GIVEN MATERIAL
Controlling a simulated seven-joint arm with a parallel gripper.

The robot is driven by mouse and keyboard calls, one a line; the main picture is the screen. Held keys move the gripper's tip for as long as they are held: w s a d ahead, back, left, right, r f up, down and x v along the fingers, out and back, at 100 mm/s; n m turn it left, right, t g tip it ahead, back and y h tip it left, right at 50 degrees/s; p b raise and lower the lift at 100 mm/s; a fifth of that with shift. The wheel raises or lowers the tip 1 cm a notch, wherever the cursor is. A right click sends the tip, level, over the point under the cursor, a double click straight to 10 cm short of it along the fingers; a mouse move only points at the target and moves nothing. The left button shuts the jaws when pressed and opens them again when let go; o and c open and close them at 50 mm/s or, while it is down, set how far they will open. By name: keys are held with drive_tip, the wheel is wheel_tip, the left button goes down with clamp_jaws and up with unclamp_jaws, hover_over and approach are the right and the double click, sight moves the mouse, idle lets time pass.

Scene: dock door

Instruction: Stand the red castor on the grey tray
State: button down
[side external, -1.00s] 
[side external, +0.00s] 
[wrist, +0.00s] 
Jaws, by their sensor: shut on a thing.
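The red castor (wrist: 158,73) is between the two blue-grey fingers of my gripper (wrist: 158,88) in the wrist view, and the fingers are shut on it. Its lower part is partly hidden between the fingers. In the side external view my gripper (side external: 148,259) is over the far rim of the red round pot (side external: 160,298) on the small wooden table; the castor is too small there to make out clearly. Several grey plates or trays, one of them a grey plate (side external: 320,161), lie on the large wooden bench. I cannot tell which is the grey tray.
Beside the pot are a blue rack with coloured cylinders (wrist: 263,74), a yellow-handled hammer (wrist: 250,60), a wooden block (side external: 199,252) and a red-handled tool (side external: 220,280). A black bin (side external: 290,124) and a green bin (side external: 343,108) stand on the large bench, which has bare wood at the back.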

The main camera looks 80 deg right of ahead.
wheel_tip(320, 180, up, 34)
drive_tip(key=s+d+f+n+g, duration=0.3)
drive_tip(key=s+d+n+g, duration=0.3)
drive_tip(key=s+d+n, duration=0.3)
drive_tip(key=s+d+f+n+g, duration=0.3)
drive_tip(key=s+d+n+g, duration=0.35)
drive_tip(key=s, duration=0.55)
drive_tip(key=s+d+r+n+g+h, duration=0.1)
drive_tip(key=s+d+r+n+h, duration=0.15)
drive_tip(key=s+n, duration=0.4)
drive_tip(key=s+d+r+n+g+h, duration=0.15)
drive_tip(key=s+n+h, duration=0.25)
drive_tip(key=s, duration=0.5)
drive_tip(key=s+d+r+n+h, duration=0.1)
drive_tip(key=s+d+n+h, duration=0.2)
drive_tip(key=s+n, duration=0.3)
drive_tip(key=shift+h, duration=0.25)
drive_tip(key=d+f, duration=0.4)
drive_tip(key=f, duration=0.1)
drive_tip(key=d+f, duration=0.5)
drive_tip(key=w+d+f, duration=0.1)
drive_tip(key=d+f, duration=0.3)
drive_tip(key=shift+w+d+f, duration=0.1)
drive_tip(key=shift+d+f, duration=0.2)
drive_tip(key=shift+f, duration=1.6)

WHAT YOU WILL DO
In the listing above, find the line with "State: button down" and the line with "[wrist, +0.00s]". Output those two lines and every line between them, exactly as written.

OUTPUT BELOW
State: button down
[side external, -1.00s] 
[side external, +0.00s] 
[wrist, +0.00s] 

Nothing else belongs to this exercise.